Collected data

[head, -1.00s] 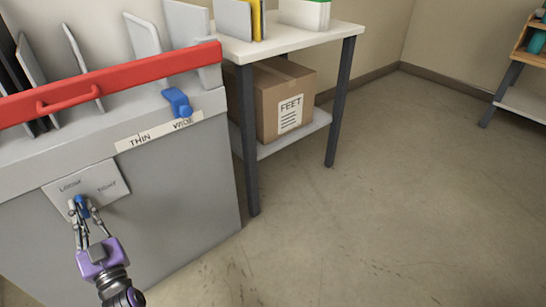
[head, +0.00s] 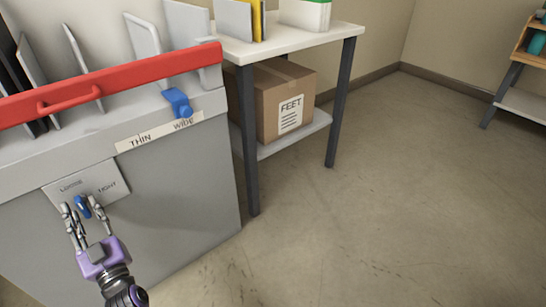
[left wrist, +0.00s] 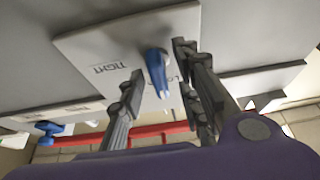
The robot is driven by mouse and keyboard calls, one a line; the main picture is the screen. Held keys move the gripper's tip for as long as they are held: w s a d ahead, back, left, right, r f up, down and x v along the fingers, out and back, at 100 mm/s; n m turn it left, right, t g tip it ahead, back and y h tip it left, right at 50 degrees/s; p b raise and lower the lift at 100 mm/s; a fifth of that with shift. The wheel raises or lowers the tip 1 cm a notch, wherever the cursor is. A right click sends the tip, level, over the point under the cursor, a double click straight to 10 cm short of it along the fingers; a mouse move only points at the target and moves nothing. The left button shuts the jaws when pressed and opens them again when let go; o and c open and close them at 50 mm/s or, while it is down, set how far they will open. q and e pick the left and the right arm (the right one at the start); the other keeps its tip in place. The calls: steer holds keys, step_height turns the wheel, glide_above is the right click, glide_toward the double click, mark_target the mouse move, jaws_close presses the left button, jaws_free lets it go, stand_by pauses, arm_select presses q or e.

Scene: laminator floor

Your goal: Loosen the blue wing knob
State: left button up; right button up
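The blue wing knob (head: 83,204) sits on a pale plate (head: 110,188) marked LOOSE and TIGHT on the front of the grey machine. My left gripper (head: 84,209) is open at the knob, with fingers on both sides. In the left wrist view the knob (left wrist: 157,66) stands between the spread fingers of the gripper (left wrist: 158,76), with gaps on both sides. The fingers cover part of the LOOSE label there. My right gripper is not in view.
A second blue knob (head: 178,101) sits above a THIN/WIDE strip (head: 160,134). A red bar with a handle (head: 110,80) crosses the machine's top. A table (head: 340,33) with a FEET box (head: 270,100) on its lower shelf stands to the right. The floor beyond is clear.

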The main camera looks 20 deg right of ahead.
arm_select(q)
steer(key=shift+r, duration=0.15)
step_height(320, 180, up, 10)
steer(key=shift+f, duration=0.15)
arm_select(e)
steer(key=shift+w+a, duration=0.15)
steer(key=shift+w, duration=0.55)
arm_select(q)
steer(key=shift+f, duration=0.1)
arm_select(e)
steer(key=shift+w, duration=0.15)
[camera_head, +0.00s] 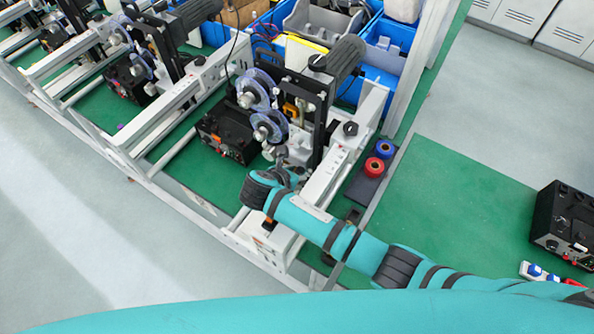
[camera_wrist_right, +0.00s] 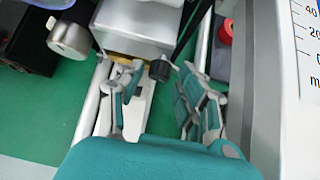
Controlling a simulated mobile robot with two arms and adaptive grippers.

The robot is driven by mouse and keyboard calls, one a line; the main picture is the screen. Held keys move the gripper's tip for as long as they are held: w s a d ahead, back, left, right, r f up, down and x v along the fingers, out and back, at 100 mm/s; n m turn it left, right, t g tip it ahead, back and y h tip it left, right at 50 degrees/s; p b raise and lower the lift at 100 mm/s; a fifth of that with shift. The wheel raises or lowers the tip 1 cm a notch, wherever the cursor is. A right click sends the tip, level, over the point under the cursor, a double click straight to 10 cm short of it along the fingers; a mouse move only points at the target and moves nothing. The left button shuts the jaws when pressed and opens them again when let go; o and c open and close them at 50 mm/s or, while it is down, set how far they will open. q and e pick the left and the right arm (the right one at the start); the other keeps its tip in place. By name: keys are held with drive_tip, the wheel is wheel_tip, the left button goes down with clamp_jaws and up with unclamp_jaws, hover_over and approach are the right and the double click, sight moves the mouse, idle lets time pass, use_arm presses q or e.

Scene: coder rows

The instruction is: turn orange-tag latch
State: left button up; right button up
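My right gripper (camera_head: 283,160) reaches in at the front of the middle coder machine (camera_head: 318,95), partly hidden by my wrist. In the right wrist view the gripper (camera_wrist_right: 155,76) has its two fingers spread apart with nothing gripped. A black knob (camera_wrist_right: 160,70) shows beyond and between the fingertips, by a grey metal block (camera_wrist_right: 138,22); I cannot tell whether they touch. A small orange piece (camera_head: 291,109) sits on the machine beside the clear reels. An orange patch (camera_head: 215,140) shows on the black box. I cannot tell which marks the latch. My left gripper is out of view.
Red and blue rolls (camera_head: 374,166) lie on a dark pad right of the machine. White rails (camera_head: 328,180) flank it. Blue bins (camera_head: 385,45) stand behind. Another black box (camera_head: 566,220) is at the far right. The green surface (camera_head: 450,190) between is clear.

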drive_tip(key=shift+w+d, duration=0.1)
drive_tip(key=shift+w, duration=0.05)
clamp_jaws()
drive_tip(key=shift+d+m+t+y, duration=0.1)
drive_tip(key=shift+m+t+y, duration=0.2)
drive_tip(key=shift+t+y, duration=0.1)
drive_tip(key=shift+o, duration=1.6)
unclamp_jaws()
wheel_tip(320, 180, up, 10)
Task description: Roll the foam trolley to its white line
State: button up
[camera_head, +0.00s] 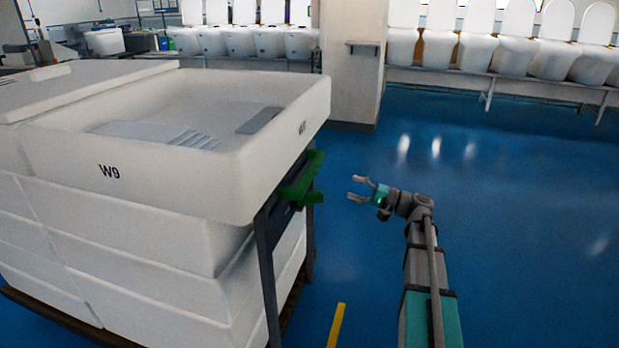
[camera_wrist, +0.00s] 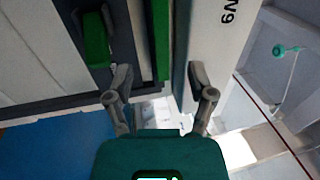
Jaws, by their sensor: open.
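The foam trolley is the stack of white foam boxes (camera_head: 150,235) at the left in the head view. A wide white tray (camera_head: 200,185) marked W9 sits on top. A dark upright frame (camera_head: 268,270) stands at its right end, with a green handle (camera_head: 302,185) near the tray's corner. My gripper (camera_head: 357,187) is open and empty, a short way right of the handle and pointing at it. In the wrist view my fingers (camera_wrist: 160,80) are spread, with a green bar (camera_wrist: 160,35) beyond them. I see no white line on the floor.
A short yellow strip (camera_head: 336,325) lies on the blue floor beside the trolley. A pillar (camera_head: 352,60) with a small shelf stands behind. White toilets line a rack (camera_head: 500,78) at the back right. The blue floor (camera_head: 520,200) at the right is clear.

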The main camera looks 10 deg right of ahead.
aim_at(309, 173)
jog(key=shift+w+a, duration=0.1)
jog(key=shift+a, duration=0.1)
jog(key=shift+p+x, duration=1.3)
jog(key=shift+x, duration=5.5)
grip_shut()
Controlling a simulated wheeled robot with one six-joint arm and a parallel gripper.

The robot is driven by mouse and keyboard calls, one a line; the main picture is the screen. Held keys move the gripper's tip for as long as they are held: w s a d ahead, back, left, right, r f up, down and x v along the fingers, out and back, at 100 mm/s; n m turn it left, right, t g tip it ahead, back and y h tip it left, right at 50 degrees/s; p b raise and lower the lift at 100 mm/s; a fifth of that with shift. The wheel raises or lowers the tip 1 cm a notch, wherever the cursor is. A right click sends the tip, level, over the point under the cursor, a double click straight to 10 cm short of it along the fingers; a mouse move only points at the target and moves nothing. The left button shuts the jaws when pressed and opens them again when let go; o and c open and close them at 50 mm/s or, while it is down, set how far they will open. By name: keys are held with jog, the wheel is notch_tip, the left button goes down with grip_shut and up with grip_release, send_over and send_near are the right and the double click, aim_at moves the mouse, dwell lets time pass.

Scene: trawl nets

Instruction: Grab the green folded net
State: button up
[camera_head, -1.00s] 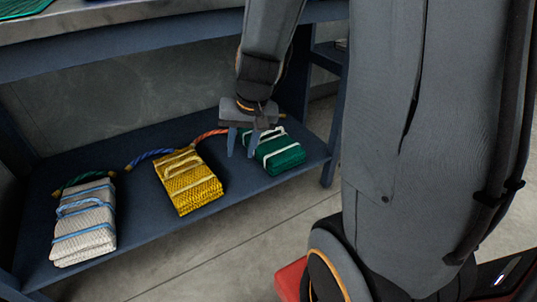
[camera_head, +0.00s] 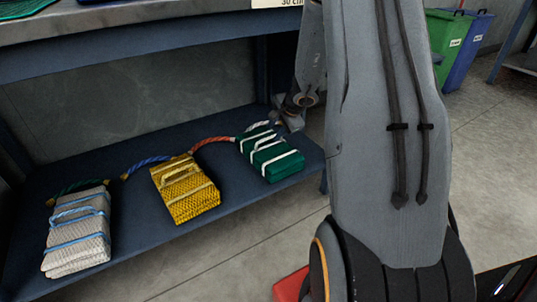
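The green folded net (camera_head: 270,155) lies on the lower shelf at its right end, with white straps across it and a white handle loop on top. My gripper (camera_head: 290,120) is just beyond the net's far right side, low near the shelf, and partly hidden by my own arm. Its fingers do not show clearly, so I cannot tell whether they are open or touch the net. The net lies flat on the shelf.
A yellow folded net (camera_head: 186,190) and a white one with blue straps (camera_head: 77,235) lie to the left on the dark blue shelf (camera_head: 130,215). Coloured ropes lie behind them. The upper worktop edge (camera_head: 150,55) overhangs. Green (camera_head: 447,40) and blue bins stand back right.

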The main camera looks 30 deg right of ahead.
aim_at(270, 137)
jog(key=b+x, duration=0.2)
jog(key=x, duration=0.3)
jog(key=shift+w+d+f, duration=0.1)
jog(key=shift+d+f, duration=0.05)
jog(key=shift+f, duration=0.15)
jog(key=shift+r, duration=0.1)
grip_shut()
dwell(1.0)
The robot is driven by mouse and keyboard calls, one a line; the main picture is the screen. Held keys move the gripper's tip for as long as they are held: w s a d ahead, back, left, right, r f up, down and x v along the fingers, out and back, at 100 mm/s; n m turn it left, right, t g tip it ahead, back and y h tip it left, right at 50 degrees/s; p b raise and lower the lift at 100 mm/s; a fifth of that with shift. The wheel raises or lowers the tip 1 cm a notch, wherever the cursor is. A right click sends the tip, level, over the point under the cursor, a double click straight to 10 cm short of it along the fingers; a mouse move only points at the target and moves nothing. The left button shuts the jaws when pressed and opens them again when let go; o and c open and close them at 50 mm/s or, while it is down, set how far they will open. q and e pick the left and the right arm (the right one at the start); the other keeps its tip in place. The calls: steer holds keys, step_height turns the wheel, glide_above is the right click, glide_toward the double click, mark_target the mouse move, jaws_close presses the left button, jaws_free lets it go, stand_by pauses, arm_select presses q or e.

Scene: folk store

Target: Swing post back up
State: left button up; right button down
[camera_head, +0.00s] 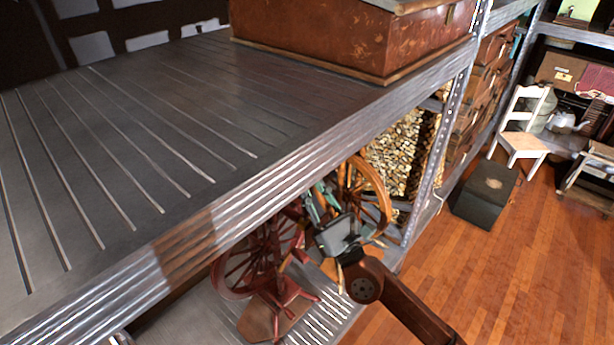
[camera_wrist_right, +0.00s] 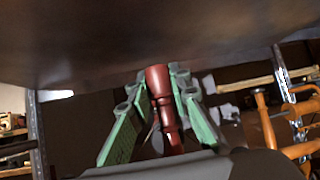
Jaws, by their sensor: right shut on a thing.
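In the right wrist view a dark red turned post (camera_wrist_right: 166,112) stands between the green fingers of my right gripper (camera_wrist_right: 160,88), which is shut on it. The post looks roughly upright in that view, and its lower end is hidden. In the head view my right gripper (camera_head: 318,203) reaches under the upper shelf, between a red spinning wheel (camera_head: 232,272) and an orange-brown spinning wheel (camera_head: 383,200). The red wheel stands on the lower shelf. In the head view I cannot make out the held post. My left gripper is not in view.
The upper metal shelf (camera_head: 130,150) overhangs the work area and carries a red-brown chest (camera_head: 330,40). A broad dark surface (camera_wrist_right: 150,35) lies close above the gripper in the wrist view. The perforated shelf upright (camera_head: 437,150) stands to the right. Wooden floor (camera_head: 500,270) is open beyond.

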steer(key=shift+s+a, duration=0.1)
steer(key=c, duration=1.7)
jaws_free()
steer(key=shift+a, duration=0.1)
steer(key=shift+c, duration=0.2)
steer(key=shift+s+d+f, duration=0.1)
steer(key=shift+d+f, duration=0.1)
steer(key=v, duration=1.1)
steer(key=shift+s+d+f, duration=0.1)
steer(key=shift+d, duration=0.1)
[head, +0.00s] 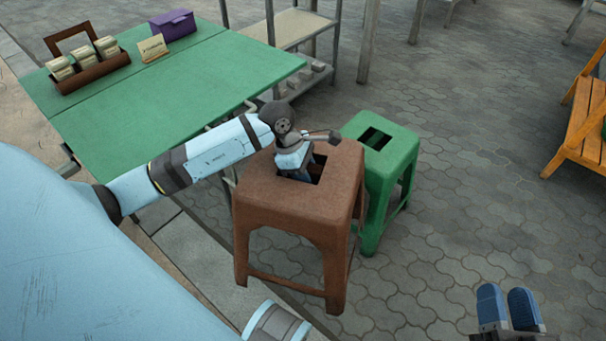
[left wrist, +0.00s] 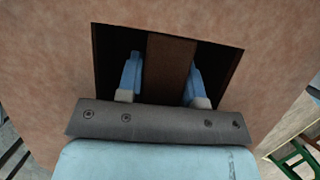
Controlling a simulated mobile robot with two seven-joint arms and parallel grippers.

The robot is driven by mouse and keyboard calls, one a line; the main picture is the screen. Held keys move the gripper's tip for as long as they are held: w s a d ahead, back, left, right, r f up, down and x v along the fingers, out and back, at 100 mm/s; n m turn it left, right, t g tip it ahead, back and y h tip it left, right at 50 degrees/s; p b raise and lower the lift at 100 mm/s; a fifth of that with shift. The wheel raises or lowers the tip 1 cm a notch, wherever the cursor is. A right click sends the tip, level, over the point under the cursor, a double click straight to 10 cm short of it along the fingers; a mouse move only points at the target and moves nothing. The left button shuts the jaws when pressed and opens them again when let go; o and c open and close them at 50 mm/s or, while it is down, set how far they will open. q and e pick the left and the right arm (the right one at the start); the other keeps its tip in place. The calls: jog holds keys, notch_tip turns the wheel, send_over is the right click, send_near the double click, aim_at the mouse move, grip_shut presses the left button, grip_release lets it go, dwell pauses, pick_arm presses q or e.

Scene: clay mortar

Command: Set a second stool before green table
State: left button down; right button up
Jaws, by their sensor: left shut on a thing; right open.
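A brown stool (head: 272,212) stands upright in the middle of the head view, near the front right corner of the green table (head: 185,108). My left gripper (head: 303,172) reaches down into the slot in its seat. In the left wrist view its two blue fingers (left wrist: 162,72) are on either side of the stool's brown centre bar, shut on it. I cannot tell whether the legs touch the ground. A green stool (head: 400,150) stands just behind and to the right, partly hidden by the brown one. My right gripper (head: 506,298) is open and empty at the lower right.
On the table are a brown rack (head: 95,72) with several packets, a small sign (head: 152,48) and a purple box (head: 173,24). A metal shelf (head: 290,30) stands behind the table, and an orange bench (head: 585,120) at the right. The paving between bench and stools is clear.

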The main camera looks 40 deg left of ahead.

▶ Goal
How many of the lines above include the word "parallel"? Respond with the number alone.

▶ Exercise solution
2